__INSTRUCTION__
Return the whole listing exactly as it stands.

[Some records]
(begin)

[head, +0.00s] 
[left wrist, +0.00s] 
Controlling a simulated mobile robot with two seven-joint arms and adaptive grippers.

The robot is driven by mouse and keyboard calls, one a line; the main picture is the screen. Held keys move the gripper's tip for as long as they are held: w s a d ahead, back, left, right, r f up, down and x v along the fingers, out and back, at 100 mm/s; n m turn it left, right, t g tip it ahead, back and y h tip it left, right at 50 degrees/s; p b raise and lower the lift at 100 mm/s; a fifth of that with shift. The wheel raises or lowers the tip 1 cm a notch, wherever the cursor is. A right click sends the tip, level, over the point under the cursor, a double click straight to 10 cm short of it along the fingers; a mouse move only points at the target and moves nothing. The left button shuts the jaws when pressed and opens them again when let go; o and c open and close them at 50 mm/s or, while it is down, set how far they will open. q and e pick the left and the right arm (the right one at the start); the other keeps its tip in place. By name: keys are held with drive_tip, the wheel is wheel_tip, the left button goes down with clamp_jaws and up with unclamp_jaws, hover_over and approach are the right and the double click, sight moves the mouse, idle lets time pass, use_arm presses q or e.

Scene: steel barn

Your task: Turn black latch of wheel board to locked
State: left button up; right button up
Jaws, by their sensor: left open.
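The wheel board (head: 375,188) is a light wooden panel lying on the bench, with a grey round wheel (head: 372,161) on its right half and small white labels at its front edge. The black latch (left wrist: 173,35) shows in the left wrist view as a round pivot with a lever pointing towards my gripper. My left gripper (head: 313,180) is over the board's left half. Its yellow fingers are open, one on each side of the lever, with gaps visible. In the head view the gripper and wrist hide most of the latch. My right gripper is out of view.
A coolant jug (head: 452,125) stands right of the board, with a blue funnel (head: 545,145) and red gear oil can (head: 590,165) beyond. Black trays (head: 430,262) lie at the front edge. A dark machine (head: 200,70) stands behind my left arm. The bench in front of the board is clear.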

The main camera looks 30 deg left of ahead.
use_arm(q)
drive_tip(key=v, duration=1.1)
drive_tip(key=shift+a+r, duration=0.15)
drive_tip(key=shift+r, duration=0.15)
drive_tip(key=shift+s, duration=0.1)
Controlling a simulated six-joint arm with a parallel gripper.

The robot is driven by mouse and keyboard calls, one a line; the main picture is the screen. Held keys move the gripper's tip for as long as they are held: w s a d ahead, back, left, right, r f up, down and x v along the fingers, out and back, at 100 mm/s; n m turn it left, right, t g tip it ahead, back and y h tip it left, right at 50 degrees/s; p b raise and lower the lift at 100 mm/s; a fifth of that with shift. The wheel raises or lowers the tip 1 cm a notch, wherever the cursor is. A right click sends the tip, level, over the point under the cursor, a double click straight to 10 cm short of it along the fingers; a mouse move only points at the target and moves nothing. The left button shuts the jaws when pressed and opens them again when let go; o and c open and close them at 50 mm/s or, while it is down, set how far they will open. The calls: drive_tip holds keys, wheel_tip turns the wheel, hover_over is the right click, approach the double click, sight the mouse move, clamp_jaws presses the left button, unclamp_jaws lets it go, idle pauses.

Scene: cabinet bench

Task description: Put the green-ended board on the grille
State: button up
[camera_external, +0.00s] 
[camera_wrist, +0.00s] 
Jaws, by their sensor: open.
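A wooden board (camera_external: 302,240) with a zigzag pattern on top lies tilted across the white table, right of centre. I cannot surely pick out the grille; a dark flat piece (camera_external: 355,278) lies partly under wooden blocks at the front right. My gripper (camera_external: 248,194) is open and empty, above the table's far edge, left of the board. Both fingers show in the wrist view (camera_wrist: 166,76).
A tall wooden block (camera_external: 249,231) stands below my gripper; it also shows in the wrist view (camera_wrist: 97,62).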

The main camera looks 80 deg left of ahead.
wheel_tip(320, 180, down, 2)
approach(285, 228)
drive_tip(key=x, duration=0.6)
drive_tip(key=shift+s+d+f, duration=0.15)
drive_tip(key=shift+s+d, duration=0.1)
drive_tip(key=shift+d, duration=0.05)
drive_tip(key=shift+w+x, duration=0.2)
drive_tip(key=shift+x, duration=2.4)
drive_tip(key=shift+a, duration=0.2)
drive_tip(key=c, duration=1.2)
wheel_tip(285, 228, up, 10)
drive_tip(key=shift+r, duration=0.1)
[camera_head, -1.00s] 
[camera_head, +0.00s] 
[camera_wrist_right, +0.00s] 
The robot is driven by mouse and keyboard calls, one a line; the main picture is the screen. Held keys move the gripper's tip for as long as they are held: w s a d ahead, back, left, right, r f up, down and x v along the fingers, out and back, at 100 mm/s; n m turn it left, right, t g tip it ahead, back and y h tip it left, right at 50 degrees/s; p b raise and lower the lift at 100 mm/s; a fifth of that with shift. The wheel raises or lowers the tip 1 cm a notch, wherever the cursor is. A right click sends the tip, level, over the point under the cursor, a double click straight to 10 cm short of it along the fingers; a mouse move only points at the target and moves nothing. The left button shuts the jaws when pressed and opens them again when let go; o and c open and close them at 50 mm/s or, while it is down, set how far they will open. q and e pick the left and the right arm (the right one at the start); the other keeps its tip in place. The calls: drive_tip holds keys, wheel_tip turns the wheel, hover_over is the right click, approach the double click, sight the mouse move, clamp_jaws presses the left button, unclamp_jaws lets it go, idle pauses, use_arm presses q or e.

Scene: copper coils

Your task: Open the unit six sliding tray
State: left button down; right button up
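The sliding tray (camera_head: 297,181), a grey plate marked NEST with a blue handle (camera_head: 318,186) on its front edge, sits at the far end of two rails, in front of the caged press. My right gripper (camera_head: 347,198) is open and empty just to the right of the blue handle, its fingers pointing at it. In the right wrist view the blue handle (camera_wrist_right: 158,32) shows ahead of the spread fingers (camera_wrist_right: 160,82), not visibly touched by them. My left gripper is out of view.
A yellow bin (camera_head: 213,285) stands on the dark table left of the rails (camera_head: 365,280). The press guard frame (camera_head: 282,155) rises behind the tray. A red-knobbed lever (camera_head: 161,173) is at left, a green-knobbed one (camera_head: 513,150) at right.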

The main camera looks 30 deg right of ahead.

(end)

__SOLUTION FOR THIS PROBLEM__
[head, +0.00s] 
[left wrist, +0.00s] 
Controlling a simulated mobile robot with two seven-joint arms and adaptive grippers.

The robot is driven by mouse and keyboard calls, one a line; the main picture is the screen. Held keys move the gripper's tip for as long as they are held: w s a d ahead, back, left, right, r f up, down and x v along the fingers, out and back, at 100 mm/s; n m turn it left, right, t g tip it ahead, back and y h tip it left, right at 50 degrees/s; p b raise and lower the lift at 100 mm/s; a fifth of that with shift. The wheel raises or lowers the tip 1 cm a notch, wherever the cursor is. A right click sends the tip, level, over the point under the cursor, a double click straight to 10 cm short of it along the fingers; a mouse move only points at the target and moves nothing. The left button shuts the jaws when pressed and opens them again when let go; o and c open and close them at 50 mm/s or, while it is down, set how far they will open. q and e pick the left and the right arm (the right one at the start); the other keeps its tip in place. By name: keys are held with drive_tip, the wheel is wheel_tip, the left button goes down with clamp_jaws and up with unclamp_jaws, hover_over and approach are the right and the double click, sight moves the mouse, idle lets time pass, use_arm presses q or e.

Scene: steel barn

Your task: Turn black latch of wheel board to locked
State: left button up; right button up
Jaws, by their sensor: left open.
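The wheel board (head: 375,188) is a light wooden panel lying on the bench, with a grey round wheel (head: 372,161) on its right half and small white labels at its front edge. The black latch (left wrist: 173,35) shows in the left wrist view as a round pivot with a lever pointing towards my gripper. My left gripper (head: 313,180) is over the board's left half. Its yellow fingers are open, one on each side of the lever, with gaps visible. In the head view the gripper and wrist hide most of the latch. My right gripper is out of view.
A coolant jug (head: 452,125) stands right of the board, with a blue funnel (head: 545,145) and red gear oil can (head: 590,165) beyond. Black trays (head: 430,262) lie at the front edge. A dark machine (head: 200,70) stands behind my left arm. The bench in front of the board is clear.

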The main camera looks 30 deg left of ahead.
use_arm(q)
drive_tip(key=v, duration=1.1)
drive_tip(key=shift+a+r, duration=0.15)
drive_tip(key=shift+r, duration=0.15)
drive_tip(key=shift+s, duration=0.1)
Controlling a simulated six-joint arm with a parallel gripper.

The robot is driven by mouse and keyboard calls, one a line; the main picture is the screen. Held keys move the gripper's tip for as long as they are held: w s a d ahead, back, left, right, r f up, down and x v along the fingers, out and back, at 100 mm/s; n m turn it left, right, t g tip it ahead, back and y h tip it left, right at 50 degrees/s; p b raise and lower the lift at 100 mm/s; a fifth of that with shift. The wheel raises or lowers the tip 1 cm a notch, wherever the cursor is. A right click sends the tip, level, over the point under the cursor, a double click straight to 10 cm short of it along the fingers; a mouse move only points at the target and moves nothing. The left button shuts the jaws when pressed and opens them again when let go; o and c open and close them at 50 mm/s or, while it is down, set how far they will open. The calls: drive_tip holds keys, wheel_tip turns the wheel, hover_over is the right click, approach the double click, sight the mouse move, clamp_jaws presses the left button, unclamp_jaws lets it go, idle pauses.

Scene: cabinet bench

Task description: Put the green-ended board on the grille
State: button up
[camera_external, +0.00s] 
[camera_wrist, +0.00s] 
Jaws, by their sensor: open.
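A wooden board (camera_external: 302,240) with a zigzag pattern on top lies tilted across the white table, right of centre. I cannot surely pick out the grille; a dark flat piece (camera_external: 355,278) lies partly under wooden blocks at the front right. My gripper (camera_external: 248,194) is open and empty, above the table's far edge, left of the board. Both fingers show in the wrist view (camera_wrist: 166,76).
A tall wooden block (camera_external: 249,231) stands below my gripper; it also shows in the wrist view (camera_wrist: 97,62).

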The main camera looks 80 deg left of ahead.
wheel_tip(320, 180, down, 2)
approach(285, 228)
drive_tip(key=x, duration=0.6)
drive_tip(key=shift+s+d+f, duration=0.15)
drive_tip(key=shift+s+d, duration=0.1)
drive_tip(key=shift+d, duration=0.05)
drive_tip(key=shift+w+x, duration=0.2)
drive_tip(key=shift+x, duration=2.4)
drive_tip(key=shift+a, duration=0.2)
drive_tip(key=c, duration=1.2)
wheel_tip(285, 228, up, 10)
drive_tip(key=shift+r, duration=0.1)
[camera_head, -1.00s] 
[camera_head, +0.00s] 
[camera_wrist_right, +0.00s] 
The robot is driven by mouse and keyboard calls, one a line; the main picture is the screen. Held keys move the gripper's tip for as long as they are held: w s a d ahead, back, left, right, r f up, down and x v along the fingers, out and back, at 100 mm/s; n m turn it left, right, t g tip it ahead, back and y h tip it left, right at 50 degrees/s; p b raise and lower the lift at 100 mm/s; a fifth of that with shift. The wheel raises or lowers the tip 1 cm a notch, wherever the cursor is. A right click sends the tip, level, over the point under the cursor, a double click straight to 10 cm short of it along the fingers; a mouse move only points at the target and moves nothing. The left button shuts the jaws when pressed and opens them again when let go; o and c open and close them at 50 mm/s or, while it is down, set how far they will open. q and e pick the left and the right arm (the right one at the start); the other keeps its tip in place. The calls: drive_tip holds keys, wheel_tip turns the wheel, hover_over is the right click, approach the double click, sight the mouse move, clamp_jaws presses the left button, unclamp_jaws lets it go, idle pauses, use_arm presses q or e.

Scene: copper coils

Your task: Open the unit six sliding tray
State: left button down; right button up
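The sliding tray (camera_head: 297,181), a grey plate marked NEST with a blue handle (camera_head: 318,186) on its front edge, sits at the far end of two rails, in front of the caged press. My right gripper (camera_head: 347,198) is open and empty just to the right of the blue handle, its fingers pointing at it. In the right wrist view the blue handle (camera_wrist_right: 158,32) shows ahead of the spread fingers (camera_wrist_right: 160,82), not visibly touched by them. My left gripper is out of view.
A yellow bin (camera_head: 213,285) stands on the dark table left of the rails (camera_head: 365,280). The press guard frame (camera_head: 282,155) rises behind the tray. A red-knobbed lever (camera_head: 161,173) is at left, a green-knobbed one (camera_head: 513,150) at right.

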The main camera looks 30 deg right of ahead.

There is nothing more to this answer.